● EXERCISE DETAILS
Set out each line from the following listing that includes the word "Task".

Robot trajectory data:
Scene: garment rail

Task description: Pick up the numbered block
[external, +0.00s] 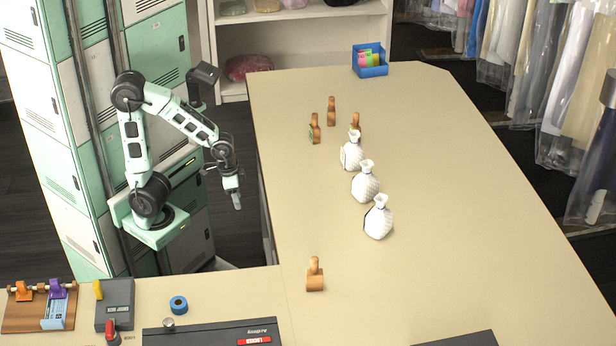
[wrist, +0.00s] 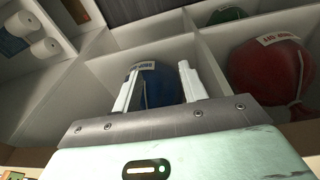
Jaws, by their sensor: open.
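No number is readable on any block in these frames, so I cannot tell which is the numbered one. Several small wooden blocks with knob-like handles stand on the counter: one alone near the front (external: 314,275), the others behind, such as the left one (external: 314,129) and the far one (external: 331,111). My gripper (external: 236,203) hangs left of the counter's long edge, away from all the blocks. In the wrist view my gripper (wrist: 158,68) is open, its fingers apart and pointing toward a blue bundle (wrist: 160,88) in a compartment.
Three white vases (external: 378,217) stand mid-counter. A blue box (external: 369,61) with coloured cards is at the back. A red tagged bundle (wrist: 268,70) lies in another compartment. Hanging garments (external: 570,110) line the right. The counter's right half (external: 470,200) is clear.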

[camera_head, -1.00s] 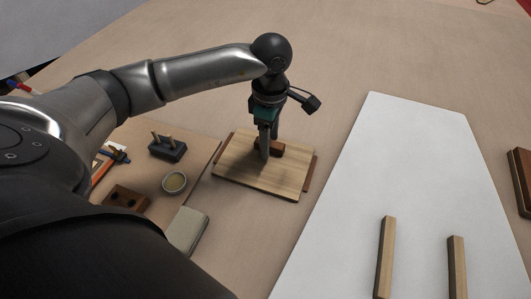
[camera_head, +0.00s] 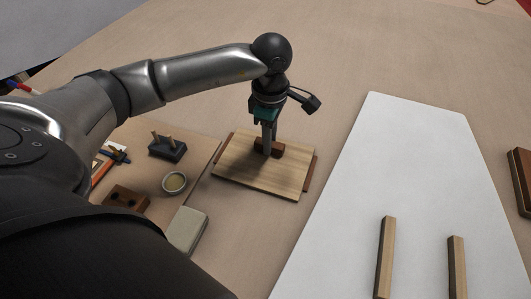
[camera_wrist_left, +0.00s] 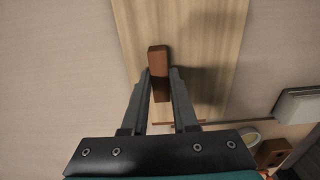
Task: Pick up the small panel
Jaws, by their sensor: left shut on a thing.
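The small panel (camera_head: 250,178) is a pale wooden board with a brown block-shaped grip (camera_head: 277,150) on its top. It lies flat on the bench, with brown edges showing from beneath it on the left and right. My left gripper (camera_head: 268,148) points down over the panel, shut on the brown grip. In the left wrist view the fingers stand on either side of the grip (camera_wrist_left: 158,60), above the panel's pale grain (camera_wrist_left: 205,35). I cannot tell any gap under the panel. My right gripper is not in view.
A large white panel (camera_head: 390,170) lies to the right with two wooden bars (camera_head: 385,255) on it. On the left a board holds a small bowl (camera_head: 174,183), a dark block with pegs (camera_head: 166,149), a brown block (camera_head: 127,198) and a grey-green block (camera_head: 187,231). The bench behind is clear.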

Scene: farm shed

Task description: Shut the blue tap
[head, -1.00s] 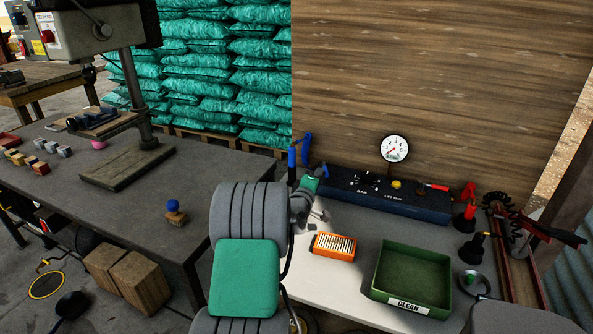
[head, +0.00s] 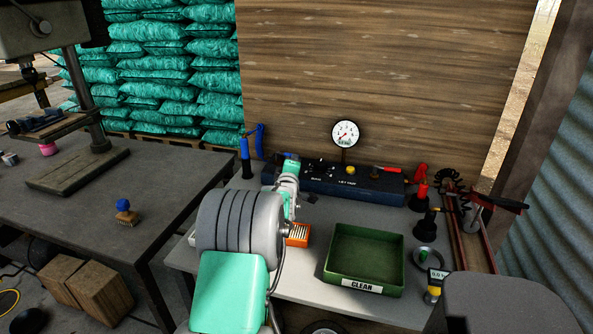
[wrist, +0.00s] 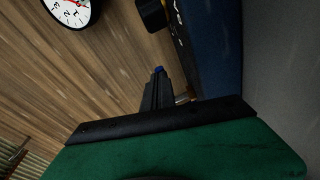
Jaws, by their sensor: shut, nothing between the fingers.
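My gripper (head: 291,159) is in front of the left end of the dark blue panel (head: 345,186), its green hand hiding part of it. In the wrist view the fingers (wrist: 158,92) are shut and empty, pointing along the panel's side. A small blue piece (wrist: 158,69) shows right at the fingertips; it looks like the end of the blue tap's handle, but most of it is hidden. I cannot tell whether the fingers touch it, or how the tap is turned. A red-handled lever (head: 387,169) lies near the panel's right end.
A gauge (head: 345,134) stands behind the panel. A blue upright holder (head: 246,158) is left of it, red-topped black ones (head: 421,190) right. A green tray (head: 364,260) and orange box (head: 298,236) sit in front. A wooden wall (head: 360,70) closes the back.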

--

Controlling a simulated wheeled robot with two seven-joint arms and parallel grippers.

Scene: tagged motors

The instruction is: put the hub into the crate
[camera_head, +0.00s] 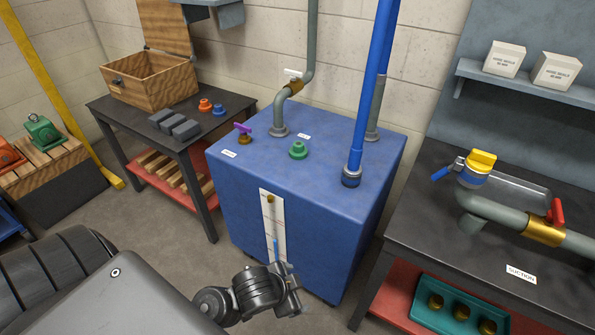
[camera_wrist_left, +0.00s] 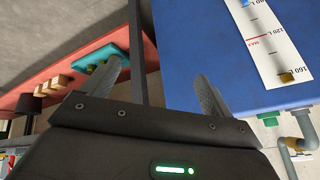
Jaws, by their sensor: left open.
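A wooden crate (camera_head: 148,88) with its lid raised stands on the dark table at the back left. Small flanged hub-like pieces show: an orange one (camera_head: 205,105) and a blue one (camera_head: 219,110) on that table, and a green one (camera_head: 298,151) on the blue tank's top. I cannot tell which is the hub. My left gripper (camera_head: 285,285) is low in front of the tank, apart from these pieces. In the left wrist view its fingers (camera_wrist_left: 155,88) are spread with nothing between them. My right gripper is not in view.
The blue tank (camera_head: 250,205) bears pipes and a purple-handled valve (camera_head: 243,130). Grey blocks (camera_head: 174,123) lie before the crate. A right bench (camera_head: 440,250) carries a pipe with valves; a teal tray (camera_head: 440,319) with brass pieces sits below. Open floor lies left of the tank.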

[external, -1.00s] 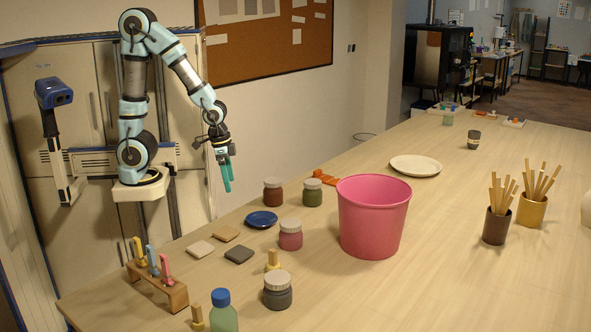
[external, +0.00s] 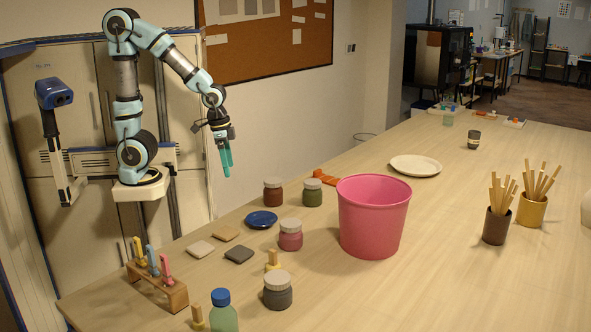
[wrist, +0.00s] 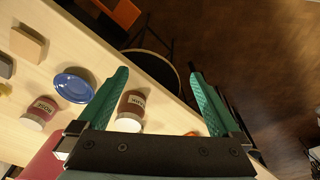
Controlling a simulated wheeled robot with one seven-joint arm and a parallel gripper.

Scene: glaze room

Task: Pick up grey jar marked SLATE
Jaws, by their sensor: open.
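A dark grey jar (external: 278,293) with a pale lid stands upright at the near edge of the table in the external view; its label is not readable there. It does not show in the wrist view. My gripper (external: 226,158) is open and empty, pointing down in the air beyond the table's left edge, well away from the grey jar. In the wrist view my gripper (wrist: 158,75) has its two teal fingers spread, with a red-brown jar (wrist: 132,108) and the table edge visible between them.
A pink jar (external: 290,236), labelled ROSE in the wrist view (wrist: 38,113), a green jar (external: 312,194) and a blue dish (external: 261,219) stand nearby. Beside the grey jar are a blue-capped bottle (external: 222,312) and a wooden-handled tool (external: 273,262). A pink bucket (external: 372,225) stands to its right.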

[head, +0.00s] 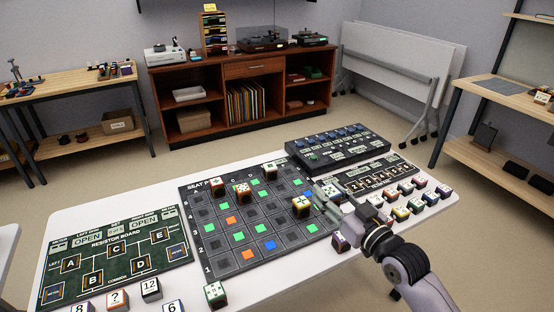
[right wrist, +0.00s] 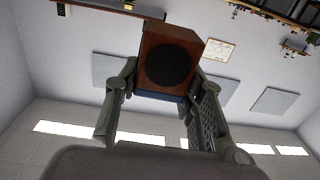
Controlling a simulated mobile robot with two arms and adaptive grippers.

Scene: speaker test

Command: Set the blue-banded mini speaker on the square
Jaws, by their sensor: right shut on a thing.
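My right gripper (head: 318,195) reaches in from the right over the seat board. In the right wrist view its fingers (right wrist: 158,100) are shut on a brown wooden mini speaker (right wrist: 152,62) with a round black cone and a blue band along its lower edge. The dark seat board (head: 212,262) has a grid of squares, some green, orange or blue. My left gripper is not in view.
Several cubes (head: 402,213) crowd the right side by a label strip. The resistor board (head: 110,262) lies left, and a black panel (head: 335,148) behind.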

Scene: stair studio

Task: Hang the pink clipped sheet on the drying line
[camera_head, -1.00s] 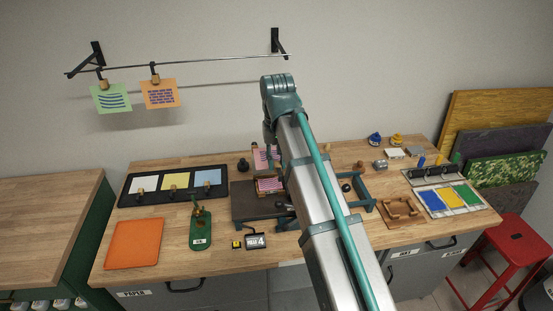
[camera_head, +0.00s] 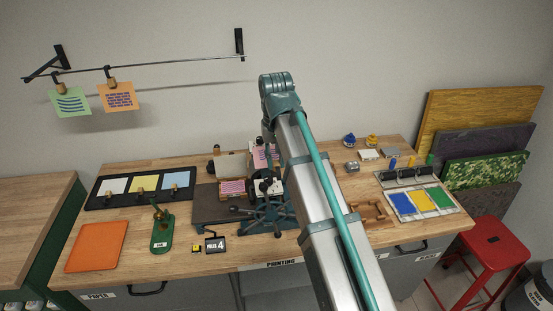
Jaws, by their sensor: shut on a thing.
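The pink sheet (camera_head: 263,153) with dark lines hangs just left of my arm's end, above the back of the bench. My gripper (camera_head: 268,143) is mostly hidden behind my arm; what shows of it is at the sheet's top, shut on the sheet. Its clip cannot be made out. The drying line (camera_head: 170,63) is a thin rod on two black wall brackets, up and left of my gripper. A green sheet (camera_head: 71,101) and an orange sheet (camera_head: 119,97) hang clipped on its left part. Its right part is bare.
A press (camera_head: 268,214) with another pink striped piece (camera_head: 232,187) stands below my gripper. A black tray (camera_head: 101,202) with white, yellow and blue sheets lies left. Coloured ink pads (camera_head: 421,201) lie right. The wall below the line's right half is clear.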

● WRITTEN REPLY
Task description: Pick up the numbered block
Task: Pick up the small panel
Task description: Shut the blue tap
Task: Pick up grey jar marked SLATE
Task: Hang the pink clipped sheet on the drying line

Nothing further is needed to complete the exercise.